According to a theory proposed by the OGPU (state secret police), former tsarist officers and emigres, along with the “rotten intelligentsia” and kulak elements, had plotted a new intervention, which they usually did every spring. Fabrications about the upcoming spring produced the codename “Vesna” [Spring], short for “the military officers’ counterrevolutionary organization.” The 2002 issues of the journal From the Archives of the All-Ukrainian CheKa — GPU — NKVD — KGB reveal that the Spring Case was distinguished by its Union-wide scope and political nature. Since it concerned the military sector, it was also recognized as a turning point in the relationship between the Soviet regime (which was becoming totalitarian) and the old military intelligentsia.
As we know, the future “leader of the peoples of the USSR” viewed preventive repressions as the most effective means of countering potential threats. In March 1926 the chiefs of personnel departments of military units received official “tip-offs” about “organizations” consisting of former participants of the “Volhynian Insurgent Army,” which had been uncovered in Zhytomyr okruha. By that time the party had unshakable trust in the actions of its investigators.
It is worth noting that the file of the 44th Division commander does not contain an arrest warrant or any of the standard questionnaires. The case begins with a February 28, 1931, order to begin the investigation. Perhaps Yaroslav Strombach could not endure the “conditions of imprisonment,” for he admitted to having cooperated with Czechoslovakian intelligence, an agent whom he saw once in his life and didn’t even remember. He was accused of “heading a military counterrevolutionary organization of officers at the Zhytomyr garrison.” These accusations were supported by testimony given by representatives of the Ukrainian Military District leadership: former deputy commander and chief of staff S. Biezhanov and his deputy S. Ivanovsky. Mass arrests in connection with this case began in late February 1931. Shortly afterward Biezhanov added his testimony, alleging that the “chief of staff of the Red Army of Workers and Peasants, Boris Shaposhnikov,” was also involved in the conspiracy.

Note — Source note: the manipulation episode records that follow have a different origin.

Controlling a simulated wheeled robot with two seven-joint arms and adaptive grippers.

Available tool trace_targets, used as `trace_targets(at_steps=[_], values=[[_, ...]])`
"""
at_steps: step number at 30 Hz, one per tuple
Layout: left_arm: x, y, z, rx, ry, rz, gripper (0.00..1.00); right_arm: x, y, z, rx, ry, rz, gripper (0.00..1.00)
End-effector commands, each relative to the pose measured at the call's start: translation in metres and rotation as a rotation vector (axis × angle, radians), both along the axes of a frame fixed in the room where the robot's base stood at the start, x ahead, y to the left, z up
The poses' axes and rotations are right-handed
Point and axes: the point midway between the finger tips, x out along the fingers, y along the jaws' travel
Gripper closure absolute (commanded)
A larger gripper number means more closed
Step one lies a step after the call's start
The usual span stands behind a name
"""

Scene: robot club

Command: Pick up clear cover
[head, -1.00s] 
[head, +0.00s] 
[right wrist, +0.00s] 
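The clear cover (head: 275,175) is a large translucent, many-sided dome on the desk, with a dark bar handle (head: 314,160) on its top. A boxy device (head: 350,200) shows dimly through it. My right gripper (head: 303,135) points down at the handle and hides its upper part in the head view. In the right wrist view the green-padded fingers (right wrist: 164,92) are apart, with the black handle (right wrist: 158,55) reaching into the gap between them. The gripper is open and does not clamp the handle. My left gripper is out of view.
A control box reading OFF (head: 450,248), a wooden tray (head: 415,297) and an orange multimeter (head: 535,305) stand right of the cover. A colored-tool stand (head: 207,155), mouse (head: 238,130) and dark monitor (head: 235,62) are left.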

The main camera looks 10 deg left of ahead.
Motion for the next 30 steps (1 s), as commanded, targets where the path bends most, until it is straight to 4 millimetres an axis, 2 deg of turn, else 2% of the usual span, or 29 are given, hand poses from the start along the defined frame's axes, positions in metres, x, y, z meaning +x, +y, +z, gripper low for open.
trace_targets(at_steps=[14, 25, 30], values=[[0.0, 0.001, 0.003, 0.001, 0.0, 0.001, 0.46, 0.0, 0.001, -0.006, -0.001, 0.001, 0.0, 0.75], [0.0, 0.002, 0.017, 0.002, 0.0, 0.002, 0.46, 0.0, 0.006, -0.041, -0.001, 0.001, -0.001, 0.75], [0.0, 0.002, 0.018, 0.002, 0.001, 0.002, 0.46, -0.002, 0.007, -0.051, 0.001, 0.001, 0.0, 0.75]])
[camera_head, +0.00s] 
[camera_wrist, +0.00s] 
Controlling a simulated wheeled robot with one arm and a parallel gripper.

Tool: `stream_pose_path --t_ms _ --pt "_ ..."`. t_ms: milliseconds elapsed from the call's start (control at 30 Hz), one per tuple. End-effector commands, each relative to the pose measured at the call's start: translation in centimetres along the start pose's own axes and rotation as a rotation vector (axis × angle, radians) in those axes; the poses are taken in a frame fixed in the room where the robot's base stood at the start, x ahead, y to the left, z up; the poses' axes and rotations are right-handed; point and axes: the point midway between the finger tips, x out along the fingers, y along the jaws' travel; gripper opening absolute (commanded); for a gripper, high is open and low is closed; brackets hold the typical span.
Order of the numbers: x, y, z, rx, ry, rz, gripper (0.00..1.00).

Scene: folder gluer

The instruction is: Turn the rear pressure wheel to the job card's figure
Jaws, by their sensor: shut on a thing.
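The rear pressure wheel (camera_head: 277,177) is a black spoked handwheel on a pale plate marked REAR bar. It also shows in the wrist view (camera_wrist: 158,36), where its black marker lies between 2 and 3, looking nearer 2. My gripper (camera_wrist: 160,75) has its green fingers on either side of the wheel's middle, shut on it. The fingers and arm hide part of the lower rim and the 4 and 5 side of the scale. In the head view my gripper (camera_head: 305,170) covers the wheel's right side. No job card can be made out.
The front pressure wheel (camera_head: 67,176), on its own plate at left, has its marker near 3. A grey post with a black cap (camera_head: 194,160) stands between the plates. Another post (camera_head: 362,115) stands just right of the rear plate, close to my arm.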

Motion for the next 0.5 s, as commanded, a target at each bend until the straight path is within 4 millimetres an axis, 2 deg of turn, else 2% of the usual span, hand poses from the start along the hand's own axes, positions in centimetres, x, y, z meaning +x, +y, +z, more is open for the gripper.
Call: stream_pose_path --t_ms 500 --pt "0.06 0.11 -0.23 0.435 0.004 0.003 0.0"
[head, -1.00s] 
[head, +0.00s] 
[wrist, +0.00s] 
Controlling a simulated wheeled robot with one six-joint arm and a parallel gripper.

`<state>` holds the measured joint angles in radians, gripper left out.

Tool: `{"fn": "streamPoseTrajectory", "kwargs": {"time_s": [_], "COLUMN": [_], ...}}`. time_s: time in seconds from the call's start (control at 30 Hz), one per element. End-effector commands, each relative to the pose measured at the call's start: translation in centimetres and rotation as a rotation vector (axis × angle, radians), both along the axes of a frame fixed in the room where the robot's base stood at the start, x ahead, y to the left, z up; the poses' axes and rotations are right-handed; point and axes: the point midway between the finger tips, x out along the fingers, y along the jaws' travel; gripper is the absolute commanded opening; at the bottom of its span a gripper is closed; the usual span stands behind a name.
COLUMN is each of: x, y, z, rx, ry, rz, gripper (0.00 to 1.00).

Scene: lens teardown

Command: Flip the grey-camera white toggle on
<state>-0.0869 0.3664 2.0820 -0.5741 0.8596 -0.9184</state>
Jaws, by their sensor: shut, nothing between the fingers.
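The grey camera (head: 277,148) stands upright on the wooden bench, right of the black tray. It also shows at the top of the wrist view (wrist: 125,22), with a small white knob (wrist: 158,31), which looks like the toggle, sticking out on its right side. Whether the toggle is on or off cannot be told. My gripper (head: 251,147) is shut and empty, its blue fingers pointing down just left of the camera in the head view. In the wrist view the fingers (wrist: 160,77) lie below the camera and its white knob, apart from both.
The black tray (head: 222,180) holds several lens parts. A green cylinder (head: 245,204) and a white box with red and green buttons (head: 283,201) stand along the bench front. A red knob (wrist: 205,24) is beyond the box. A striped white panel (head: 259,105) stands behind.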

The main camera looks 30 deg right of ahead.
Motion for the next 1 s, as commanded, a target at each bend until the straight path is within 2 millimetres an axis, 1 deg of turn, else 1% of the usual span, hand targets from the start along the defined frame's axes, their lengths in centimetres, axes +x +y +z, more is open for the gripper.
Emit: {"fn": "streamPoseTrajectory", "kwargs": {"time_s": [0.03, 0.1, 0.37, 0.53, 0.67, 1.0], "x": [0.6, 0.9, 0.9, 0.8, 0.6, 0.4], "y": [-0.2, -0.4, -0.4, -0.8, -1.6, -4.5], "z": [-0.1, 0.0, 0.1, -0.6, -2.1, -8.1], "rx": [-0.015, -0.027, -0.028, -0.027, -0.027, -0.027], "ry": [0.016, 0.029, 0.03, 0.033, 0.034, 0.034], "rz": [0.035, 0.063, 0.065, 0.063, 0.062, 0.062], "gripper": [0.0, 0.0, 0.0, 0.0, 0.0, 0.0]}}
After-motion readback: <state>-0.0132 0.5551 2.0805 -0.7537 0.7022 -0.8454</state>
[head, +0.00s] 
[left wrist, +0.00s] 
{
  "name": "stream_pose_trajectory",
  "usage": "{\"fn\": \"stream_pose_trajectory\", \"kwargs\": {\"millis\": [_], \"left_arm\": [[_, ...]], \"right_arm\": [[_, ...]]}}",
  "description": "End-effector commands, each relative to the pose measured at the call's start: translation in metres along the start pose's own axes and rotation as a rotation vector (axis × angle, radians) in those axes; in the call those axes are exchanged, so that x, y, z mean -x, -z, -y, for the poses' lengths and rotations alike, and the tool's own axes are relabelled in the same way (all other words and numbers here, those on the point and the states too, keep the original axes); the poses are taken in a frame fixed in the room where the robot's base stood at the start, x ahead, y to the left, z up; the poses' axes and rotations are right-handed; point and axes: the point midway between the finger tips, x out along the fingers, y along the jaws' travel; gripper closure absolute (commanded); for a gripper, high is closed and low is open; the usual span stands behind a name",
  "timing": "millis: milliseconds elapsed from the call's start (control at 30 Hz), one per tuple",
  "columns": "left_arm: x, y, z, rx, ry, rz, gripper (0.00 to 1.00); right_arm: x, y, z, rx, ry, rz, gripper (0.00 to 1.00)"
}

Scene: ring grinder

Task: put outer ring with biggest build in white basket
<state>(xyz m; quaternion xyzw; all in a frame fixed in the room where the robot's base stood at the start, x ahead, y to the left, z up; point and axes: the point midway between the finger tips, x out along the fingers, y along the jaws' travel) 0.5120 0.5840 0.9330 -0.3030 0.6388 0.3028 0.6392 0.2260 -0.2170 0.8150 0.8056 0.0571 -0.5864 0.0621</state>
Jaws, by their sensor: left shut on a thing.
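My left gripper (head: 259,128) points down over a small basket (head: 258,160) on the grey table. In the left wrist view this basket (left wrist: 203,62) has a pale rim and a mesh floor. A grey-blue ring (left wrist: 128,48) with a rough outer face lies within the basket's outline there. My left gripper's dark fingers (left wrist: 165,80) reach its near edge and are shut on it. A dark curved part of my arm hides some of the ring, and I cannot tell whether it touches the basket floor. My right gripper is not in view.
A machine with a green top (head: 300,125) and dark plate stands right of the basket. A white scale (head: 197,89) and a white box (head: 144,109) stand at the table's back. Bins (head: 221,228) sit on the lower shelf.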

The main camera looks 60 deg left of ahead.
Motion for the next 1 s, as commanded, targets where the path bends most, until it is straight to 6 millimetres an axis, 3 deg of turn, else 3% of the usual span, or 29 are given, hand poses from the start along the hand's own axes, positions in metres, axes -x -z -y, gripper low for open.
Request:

It is also worth noting that memos, testimonies, and statements of defendants in the Spring Case were regularly sent to Moscow, where Joseph Stalin personally reviewed them. After receiving these materials, on March 13, 1931, Stalin brought the Red Army chief of staff face to face with his accusers, in the presence of Molotov, Voroshylov, and Ordzhonikidze. During the confrontation Shaposhnikov refuted the accusations with his characteristic firmness. Under these circumstances the Ukrainian stooges “admitted” to being the leaders of an “organization for an all- Ukrainian armed mutiny.” According to their statements, the “organization” embraced virtually all of Ukraine. They “exposed” commanders in 14 regions, and the OGPU readily reported that all of them had been arrested. The newly hatched organizers of the mutiny claimed that Strombach’s 44th Rifle Division, among others, was planning to side with the peasants in their uprising.
The persecution of Czech nationals had a national coloration. At the time the Zhytomyr garrison was located in a frontier area of Ukraine. The division commander used to host his parents here. Several villages in Zhytomyr okruha were home to Czech national colonies, from which the local military garrison recruited young men. Provincial commanders and the highest Ukrainian military command knew about this. This enabled investigators to claim that Czech intelligence was operating in the area. Thus, in January 1931 V. Balytsky, the head of the State Political Department of the Ukrainian SSR, reported in Moscow about the progress of the ongoing investigation into the Spring Case: “...further investigation into the case of the Union-wide Organization of Military Officers has established the following: former 44th Division commander Strombach was interrogated in my presence and with the participation of Comrade Yakir and was brought face to face with an intelligence resident at Czech headquarters, and he stated that in addition to passing a number of key mobilization documents, his task was to allow the enemy unimpeded passage at the start of the intervention so as to prevent the timely mobilization of the Kyiv garrison.”
Could anyone hesitate after these words? In February 1931, Yaroslav Strombach was expelled from the Communist Party. Despite his merits, the OGPU council sentenced the brave internationalist to the maximum penalty, execution by firing squad. The former 44th Division commander was executed in Kharkiv at 2 a.m. on May 27, 1931.
The Spring Case was so blatantly falsified that even certain OGPU officers believed that the cases against these ranking military figures were exaggerated and fabricated, and they questioned the prisoners’ confessions and sworn statements. However, instead of seeking the truth, on August 6, 1931, the Politburo of the Central Committee of the All-Union Communist Party (Bolshevik) passed a decree to replace those OGPU officers who had dared to express disagreement. In the summer of 1931 the organs of the State Political Department reported to the Central Committee of the Communist Party of Ukraine that the Spring Case produced 2,014 convictions resulting in the arrests of 305 military personnel and 1,706 public figures. Strombach’s fate was shared by 27 other officers and 546 civilians. All the other suspects were immediately transferred to other units, sent to labor camps, or deported. According to researchers, the mass arrests of 1930-1931 resulted in the deportation of at least 10,000 former Russian officers. As a result, after spring 1931 the USSR was left with a handful of officers who had received professional military training in pre-revolutionary Russia. The Spring Case paved the way for a new wave of mass repressions against the military in 1937-1938.